Review the material and extract every line in which the word "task" occurs.
↓↓↓
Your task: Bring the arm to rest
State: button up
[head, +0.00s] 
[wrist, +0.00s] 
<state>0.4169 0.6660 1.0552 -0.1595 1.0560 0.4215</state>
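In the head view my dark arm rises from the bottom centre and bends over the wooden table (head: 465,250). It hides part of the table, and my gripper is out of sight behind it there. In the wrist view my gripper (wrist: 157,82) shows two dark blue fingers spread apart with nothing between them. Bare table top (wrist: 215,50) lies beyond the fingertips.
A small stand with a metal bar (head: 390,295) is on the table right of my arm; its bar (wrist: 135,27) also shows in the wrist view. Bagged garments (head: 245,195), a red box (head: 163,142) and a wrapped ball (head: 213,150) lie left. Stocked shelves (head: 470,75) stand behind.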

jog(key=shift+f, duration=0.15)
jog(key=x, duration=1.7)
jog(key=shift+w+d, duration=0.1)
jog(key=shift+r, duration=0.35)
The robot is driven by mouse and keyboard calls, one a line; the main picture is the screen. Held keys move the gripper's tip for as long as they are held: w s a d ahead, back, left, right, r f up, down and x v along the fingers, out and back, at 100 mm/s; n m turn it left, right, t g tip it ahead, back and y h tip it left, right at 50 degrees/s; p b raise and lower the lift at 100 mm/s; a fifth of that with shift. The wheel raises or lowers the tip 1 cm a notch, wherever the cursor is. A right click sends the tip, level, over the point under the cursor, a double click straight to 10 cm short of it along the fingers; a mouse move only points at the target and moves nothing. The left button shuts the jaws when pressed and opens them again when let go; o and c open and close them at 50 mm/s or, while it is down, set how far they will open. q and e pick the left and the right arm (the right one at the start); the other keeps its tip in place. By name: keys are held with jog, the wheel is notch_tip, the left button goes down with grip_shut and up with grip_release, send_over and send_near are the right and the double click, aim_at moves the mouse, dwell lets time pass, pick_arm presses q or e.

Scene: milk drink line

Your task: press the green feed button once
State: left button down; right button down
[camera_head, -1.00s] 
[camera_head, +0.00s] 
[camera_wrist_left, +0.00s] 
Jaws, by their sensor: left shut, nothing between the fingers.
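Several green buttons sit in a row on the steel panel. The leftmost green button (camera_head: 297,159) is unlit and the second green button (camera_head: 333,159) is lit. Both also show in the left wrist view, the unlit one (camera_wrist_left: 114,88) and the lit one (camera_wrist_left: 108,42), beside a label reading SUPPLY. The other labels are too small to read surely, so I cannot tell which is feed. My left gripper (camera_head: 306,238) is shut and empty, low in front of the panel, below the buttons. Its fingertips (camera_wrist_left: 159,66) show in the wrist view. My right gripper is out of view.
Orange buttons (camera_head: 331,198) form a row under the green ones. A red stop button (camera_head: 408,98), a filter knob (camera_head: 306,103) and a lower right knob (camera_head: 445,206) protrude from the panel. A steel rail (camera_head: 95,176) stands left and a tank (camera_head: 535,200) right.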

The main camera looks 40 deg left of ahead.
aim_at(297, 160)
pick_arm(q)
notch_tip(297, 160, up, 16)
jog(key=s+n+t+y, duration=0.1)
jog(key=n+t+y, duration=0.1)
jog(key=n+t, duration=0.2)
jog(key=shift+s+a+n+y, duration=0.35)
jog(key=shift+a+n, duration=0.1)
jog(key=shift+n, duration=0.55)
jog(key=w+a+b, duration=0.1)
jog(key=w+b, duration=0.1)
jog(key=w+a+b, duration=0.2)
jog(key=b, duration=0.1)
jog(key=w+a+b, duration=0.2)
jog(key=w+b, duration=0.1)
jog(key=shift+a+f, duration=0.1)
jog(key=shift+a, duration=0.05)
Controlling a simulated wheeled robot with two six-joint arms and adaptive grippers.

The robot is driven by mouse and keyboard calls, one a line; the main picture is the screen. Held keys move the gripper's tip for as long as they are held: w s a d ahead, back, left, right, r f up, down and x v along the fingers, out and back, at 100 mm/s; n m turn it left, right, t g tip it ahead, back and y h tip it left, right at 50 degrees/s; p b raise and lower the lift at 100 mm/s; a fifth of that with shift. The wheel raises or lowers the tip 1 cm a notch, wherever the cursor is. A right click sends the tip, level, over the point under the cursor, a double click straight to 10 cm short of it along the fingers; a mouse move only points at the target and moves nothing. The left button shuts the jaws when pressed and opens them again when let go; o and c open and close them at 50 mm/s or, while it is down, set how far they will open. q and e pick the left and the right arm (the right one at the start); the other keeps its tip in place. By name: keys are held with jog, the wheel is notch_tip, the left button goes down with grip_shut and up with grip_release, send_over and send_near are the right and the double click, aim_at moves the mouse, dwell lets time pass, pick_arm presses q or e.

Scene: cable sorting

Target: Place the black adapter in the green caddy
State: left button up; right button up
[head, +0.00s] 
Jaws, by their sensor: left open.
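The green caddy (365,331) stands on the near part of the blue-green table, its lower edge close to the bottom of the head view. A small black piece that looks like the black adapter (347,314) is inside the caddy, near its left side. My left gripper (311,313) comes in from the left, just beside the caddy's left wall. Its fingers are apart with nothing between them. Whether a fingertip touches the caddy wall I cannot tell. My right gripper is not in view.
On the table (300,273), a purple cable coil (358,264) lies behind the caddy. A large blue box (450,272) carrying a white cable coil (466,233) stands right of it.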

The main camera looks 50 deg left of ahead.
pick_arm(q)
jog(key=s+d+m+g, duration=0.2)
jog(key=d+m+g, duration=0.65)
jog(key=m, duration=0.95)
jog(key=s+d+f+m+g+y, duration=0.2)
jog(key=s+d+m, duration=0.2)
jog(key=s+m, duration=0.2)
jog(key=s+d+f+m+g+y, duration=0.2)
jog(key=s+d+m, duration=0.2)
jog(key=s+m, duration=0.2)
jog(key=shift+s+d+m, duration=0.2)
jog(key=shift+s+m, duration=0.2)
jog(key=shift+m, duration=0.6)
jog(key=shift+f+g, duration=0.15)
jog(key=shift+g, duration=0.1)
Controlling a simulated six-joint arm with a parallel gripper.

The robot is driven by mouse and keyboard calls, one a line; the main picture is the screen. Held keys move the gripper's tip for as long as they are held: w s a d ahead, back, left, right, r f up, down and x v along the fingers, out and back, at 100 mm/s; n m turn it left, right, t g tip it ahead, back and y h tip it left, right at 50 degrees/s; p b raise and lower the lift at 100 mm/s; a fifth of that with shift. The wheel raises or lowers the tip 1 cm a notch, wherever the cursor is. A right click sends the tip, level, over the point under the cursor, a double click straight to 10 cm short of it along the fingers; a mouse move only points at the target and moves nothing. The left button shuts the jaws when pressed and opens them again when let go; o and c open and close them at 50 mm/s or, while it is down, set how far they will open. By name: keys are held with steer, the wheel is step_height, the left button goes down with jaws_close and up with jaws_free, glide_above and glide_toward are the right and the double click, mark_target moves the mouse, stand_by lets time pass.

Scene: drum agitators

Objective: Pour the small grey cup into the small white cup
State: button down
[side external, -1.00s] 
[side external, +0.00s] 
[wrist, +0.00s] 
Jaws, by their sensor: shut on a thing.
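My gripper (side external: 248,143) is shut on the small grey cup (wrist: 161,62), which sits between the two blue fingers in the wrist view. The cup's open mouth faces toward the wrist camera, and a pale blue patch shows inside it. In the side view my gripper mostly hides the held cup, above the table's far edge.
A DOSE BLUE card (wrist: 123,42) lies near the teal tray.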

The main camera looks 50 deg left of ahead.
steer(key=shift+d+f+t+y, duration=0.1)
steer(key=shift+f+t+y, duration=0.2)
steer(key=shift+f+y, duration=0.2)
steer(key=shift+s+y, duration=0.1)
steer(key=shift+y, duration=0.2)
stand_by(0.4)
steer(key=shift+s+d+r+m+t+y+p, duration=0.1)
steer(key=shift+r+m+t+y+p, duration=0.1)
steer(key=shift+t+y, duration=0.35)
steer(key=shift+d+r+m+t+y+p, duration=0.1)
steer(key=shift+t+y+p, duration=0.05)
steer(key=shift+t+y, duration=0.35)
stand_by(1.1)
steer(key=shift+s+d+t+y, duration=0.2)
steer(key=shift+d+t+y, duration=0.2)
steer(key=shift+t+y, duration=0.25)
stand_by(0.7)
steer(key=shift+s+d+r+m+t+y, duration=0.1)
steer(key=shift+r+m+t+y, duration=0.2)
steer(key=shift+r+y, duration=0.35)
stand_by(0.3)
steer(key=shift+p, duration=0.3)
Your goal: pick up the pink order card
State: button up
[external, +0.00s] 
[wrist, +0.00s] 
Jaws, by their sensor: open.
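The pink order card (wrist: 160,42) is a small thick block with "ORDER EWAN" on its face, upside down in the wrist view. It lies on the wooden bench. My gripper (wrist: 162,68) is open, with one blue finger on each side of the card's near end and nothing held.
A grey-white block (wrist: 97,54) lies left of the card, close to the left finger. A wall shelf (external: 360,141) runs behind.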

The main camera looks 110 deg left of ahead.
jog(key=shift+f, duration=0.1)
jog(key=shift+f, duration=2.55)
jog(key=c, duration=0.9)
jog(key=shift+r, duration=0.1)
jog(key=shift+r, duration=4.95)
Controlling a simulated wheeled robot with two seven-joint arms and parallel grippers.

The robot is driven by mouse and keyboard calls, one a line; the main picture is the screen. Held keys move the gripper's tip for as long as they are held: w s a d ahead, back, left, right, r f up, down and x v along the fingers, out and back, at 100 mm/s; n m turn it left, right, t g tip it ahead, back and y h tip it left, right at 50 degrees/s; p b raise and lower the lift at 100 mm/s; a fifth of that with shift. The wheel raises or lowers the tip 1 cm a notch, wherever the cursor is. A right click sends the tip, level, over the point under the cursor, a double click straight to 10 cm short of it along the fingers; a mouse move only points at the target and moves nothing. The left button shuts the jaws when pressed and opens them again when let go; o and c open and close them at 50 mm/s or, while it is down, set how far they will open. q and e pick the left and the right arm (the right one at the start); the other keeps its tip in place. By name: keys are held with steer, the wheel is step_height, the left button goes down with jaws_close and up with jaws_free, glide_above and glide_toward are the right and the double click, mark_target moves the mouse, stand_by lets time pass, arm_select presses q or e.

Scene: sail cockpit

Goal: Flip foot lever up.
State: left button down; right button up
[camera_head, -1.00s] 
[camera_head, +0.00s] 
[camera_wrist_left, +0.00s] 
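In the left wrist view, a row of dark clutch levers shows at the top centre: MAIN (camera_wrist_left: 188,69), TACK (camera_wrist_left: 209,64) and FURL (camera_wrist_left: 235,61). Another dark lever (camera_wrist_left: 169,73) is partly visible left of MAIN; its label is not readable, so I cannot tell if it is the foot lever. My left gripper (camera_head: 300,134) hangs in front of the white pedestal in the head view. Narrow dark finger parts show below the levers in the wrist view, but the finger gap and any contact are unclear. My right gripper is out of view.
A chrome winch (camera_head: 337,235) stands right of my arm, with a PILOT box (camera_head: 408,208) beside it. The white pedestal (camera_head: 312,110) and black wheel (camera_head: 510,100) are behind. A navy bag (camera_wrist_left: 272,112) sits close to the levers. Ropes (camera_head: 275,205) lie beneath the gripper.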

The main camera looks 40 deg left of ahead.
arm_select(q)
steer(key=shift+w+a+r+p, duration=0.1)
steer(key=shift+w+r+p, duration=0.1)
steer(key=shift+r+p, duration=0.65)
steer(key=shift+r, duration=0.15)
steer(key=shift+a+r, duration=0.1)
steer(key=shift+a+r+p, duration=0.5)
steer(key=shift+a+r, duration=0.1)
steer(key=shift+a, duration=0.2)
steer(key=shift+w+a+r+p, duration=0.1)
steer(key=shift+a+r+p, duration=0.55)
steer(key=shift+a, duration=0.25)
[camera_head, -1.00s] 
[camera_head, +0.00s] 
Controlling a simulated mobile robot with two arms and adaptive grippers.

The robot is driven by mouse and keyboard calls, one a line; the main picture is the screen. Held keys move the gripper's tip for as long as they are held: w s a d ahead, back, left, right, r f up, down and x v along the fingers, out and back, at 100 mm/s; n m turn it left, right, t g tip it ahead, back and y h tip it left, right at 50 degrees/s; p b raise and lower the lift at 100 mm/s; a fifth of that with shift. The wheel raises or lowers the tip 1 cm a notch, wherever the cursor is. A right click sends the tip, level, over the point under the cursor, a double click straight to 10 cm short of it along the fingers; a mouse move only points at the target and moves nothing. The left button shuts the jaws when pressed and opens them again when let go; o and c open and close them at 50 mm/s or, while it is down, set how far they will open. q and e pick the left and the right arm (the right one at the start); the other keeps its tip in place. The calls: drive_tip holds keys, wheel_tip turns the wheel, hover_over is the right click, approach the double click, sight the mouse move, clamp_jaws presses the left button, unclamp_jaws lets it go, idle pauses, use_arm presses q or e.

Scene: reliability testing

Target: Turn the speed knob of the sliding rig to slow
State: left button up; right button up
↑↑↑
• RESULT FOR THIS EXERCISE
Your task: Bring the arm to rest
Your task: press the green feed button once

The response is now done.